Olympic team in Berlin. His performance
was so outstanding in the 5000 meter that Adolf Hitler asked to meet him.
During
World War II he became a bombardier in the Pacific. Assigned to a B-24, popularly known as the
“flying brick” he crashed at sea and survived for 47 days on a raft with only
rainwater for survival and no protection from the scorching sun. When he and his buddy were washed ashore,
they were captured by the Japanese and spent the rest of the war under
torturous conditions in POW camps.
President
Franklin Delano Roosevelt sent condolences to the Zamparini family in 1946 when
Louie was presumed dead. After
the war he returned to his family alive. But he was bitter, angry at God and dreaming of revenge
on his captors. He began to drink
heavily and again his life was on a destructive course for disaster.

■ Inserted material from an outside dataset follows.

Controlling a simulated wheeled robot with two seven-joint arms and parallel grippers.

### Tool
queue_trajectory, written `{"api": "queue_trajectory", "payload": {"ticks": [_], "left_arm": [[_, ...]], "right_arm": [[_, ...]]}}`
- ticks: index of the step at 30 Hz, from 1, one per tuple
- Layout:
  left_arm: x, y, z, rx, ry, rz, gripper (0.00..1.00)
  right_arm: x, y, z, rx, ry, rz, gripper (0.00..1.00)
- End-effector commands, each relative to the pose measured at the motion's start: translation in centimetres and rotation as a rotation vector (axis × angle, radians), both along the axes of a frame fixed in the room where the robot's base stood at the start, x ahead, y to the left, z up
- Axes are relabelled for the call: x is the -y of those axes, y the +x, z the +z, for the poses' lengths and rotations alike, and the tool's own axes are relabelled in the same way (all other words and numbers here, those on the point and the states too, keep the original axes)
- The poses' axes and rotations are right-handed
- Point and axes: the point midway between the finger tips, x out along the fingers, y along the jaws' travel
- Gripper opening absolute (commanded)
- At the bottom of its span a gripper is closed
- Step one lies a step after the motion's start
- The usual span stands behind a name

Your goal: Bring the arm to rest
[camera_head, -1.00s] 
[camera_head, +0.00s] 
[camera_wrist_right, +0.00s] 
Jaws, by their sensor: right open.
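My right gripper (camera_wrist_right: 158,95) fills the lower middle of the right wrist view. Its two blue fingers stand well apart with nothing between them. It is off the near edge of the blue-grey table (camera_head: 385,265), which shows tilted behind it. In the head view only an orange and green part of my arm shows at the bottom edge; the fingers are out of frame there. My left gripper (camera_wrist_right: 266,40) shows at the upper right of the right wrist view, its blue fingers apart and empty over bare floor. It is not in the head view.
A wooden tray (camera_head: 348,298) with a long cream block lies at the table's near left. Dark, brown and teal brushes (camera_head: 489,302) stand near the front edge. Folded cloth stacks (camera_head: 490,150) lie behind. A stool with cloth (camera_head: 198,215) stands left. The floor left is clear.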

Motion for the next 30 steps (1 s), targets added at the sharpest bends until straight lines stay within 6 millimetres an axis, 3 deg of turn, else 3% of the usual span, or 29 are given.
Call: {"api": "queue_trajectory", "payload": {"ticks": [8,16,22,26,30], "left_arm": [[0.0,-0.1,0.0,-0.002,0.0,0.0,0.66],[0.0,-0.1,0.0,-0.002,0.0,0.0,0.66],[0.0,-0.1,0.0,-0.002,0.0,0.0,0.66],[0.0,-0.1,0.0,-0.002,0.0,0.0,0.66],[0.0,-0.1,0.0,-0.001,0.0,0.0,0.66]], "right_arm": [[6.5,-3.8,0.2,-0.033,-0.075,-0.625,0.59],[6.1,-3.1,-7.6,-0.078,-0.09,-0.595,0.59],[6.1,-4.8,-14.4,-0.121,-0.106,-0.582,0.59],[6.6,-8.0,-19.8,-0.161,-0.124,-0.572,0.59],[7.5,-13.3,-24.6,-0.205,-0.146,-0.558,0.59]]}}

In 1949 his wife compelled him to go with her to a tent in Los Angeles where a
young unknown evangelist named Billy Graham was preaching. On the second night, he gave his life to
Christ. The transformation was
remarkable. When they returned home he
immediately poured all the bottles of liquor down the drain. He gathered up his secret stash of girlie
magazines and cigarettes and threw them in the trash.
He
later forgave his Japanese captors, traveling back to that nation to find his
tormentors and personally tell them of his forgiveness. He established Victory
Boys Camp for troubled youth and spent the rest of his life helping young men
find a way out of their addictions and broken homes.
In
1998, Louis Zamperini returned to Japan to carry the torch in the Nagano Winter
Games.
Laura
Hillenbrand, the author who wrote Seabiscuit,
documented Zamperini’s remarkable life in the biography, Unbroken, published in 2010. It remains a best seller. A movie
about his life is scheduled for release this year on Christmas Day.
Hillenbrand
commented on Zamperini’s death, "Farewell to the
grandest, most buoyant, most generous soul I ever knew. Thank you, Louie, for
all you gave to me, to our country, and to the world. I will never forget our
last, laughing talk, your singsong 'I love you! I love you!' and the words you
whispered to me when you last hugged me goodbye, words that left me in happy
tears, words that I will remember forever. I will love you and miss you to the
end of my days. Godspeed, sweet Louie."